## Given data:
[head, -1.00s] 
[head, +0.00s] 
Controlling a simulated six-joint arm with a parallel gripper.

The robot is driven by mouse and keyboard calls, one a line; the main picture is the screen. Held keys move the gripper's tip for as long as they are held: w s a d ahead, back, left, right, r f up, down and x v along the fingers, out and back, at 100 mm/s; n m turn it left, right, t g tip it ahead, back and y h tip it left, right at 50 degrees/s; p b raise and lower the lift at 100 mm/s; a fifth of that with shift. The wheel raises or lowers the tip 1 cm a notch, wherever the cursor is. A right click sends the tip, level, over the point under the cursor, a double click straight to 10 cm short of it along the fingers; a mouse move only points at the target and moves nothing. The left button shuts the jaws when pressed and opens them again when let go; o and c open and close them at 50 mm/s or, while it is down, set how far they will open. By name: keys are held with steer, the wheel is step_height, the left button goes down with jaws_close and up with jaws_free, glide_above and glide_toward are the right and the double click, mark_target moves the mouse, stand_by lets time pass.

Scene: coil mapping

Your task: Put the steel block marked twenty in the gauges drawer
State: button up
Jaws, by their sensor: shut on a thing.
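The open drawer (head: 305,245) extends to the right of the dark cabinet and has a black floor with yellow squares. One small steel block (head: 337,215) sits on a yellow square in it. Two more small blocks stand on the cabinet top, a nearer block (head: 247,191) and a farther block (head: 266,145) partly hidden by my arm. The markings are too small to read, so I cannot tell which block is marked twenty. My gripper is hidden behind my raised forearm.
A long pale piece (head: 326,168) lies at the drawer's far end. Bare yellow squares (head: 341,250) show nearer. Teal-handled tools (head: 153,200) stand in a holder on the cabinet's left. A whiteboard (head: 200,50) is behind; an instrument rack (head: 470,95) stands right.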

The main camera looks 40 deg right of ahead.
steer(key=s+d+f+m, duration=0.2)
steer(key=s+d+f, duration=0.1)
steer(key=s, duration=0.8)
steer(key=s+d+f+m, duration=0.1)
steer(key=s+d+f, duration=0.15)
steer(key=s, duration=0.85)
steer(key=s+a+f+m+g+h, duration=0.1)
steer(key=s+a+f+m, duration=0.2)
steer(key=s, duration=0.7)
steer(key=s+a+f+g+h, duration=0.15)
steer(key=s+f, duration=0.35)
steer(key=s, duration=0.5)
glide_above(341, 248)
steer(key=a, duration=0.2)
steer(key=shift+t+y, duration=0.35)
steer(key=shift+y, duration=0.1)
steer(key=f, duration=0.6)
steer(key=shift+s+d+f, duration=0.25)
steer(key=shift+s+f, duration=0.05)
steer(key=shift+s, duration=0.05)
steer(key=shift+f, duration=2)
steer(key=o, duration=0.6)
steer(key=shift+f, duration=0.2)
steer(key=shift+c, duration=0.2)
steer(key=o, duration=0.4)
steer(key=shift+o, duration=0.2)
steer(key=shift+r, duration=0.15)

---

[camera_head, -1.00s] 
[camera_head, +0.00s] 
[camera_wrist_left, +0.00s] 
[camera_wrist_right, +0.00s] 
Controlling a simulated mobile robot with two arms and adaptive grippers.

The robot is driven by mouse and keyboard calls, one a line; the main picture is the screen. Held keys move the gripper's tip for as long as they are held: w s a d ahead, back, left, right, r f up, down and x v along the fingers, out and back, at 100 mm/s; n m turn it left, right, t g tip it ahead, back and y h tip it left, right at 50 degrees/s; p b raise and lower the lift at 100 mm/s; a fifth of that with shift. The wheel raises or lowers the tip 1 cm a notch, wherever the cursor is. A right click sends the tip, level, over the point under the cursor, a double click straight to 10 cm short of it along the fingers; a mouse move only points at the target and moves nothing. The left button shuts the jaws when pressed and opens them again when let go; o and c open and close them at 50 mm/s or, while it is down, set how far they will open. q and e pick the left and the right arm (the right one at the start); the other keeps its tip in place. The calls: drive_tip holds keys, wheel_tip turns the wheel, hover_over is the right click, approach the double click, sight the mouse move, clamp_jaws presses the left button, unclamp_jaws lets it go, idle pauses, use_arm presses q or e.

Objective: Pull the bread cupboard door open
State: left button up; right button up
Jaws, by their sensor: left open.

==

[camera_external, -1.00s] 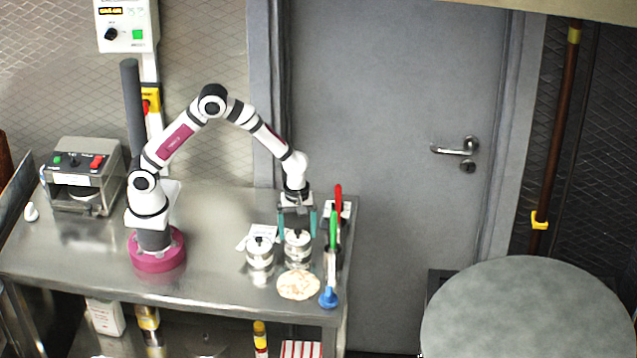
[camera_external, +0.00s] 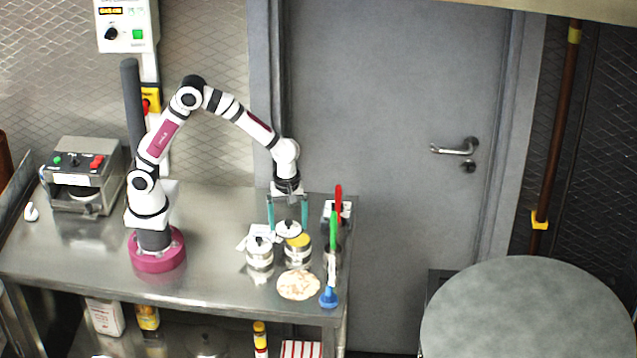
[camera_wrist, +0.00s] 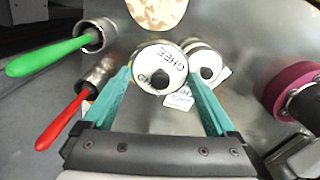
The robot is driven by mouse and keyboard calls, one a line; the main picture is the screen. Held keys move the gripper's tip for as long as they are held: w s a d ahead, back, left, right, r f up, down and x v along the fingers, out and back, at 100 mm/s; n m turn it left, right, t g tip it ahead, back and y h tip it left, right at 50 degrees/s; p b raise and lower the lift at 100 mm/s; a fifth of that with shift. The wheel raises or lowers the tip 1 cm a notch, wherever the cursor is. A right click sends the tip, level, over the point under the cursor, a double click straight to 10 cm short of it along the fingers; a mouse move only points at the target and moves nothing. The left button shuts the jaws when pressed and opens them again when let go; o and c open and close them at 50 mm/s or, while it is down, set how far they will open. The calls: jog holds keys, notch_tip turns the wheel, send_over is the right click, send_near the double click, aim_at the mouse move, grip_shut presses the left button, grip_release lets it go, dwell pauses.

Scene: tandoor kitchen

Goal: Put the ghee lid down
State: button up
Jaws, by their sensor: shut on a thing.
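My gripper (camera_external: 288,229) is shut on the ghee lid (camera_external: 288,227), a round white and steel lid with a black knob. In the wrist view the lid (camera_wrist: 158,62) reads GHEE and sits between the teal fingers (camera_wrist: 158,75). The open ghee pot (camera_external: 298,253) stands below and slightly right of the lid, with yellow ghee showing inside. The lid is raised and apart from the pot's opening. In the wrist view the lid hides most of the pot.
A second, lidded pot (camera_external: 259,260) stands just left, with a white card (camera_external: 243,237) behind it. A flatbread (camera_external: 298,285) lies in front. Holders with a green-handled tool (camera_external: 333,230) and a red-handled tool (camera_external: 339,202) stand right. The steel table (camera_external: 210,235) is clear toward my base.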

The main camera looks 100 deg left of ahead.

## What you should do:
Look through the records and gather each line with the word "Controlling".

## Written response:
Controlling a simulated six-joint arm with a parallel gripper.
Controlling a simulated mobile robot with two arms and adaptive grippers.

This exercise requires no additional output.